Forty years ago today, former Salomon Brothers economist Henry Kaufman helped start one of history’s great bull markets. Known then as “Dr Doom” for his bearish views, he roused investors by changing his stance and forecasting a fall in interest rates after a punishing Federal Reserve campaign to tame inflation.
Now 94, Kaufman remains focused on financial affairs and in a recent interview was sufficiently spry to hold forth at length on his book of last year, The Day the Markets Roared, which recounts his fateful rate call on August 17 1982. Asked how he was doing, he answered cheekily: “So far, so good.”
His views on US monetary policy are less sanguine. He fears that today’s Fed under Jay Powell is failing to combat inflation with the resolve displayed by Paul Volcker, who aggressively hiked interest rates while leading the central bank in the 1970s and 1980s.
“I am still waiting for him to act boldly — ‘boldly’ means he has to shock the market,” Kaufman said of Powell. “If you want to change someone’s view, if you want to change someone’s action, you can’t slap them on the hand, you have to hit them in the face.”
Kaufman said the Fed chair erred after he made his pivot on inflation last November. Months passed between the time Powell warned of “persistently higher inflation” and the start of Fed interest rate increases in March.

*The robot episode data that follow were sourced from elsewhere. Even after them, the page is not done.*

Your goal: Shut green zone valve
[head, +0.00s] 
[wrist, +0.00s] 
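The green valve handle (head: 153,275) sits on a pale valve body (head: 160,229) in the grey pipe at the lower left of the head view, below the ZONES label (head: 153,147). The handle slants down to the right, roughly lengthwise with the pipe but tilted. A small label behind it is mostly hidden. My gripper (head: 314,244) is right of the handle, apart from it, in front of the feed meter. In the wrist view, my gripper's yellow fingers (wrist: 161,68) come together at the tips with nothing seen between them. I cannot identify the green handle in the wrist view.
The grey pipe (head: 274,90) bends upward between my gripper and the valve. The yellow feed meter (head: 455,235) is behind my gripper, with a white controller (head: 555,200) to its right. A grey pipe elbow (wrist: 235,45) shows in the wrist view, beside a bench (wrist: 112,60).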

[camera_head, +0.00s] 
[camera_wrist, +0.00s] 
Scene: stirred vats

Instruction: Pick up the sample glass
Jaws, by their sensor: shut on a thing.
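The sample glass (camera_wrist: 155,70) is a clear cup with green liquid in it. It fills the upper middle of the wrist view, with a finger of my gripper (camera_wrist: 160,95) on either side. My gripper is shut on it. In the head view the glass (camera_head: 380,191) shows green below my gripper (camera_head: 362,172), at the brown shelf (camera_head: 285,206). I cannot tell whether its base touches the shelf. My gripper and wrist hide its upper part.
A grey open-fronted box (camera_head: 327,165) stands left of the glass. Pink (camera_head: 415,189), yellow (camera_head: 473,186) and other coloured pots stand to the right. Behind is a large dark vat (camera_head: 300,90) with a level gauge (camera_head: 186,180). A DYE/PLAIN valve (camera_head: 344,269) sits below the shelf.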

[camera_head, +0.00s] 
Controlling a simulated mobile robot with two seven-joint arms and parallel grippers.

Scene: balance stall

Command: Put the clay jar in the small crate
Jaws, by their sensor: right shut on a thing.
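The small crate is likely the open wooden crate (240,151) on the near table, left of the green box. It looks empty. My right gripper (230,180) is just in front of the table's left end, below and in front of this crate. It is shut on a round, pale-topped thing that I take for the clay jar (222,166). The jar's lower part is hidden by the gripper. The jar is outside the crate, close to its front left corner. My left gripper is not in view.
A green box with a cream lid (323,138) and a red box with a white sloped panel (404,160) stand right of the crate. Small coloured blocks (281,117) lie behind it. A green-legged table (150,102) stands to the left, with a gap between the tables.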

“His forecast was right, his inaction was wrong,” Kaufman said.
As a result, markets are facing a far different situation than they were when Kaufman distributed his legendary Salomon memo predicting that interest rates would head lower.
“Today, the inflation rate is higher than interest rates. Back then, interest rates were higher than inflation rates. It’s quite a juxtaposition,” he said. “We have a long way to go. Inflation has to come down or interest rates will go higher.”
Interest rates had already started falling before Kaufman issued his celebrated 1982 forecast, but it was his prediction of a sustained decline that moved the markets. His impact stemmed from his status as the late-20th century equivalent of a social media influencer. Kaufman was so renowned for his pessimism that once investors learned of his new view, stocks soared.
Having touched a cyclical bottom only days before, the Dow Jones Industrial Average rose 38.81 points, or 4.9 per cent, to 831.24, its biggest point gain in history at that time. The 1980s bull market followed and — with several notable interruptions — stocks have climbed higher in the decades since. The Dow closed on Tuesday at 34,152.01.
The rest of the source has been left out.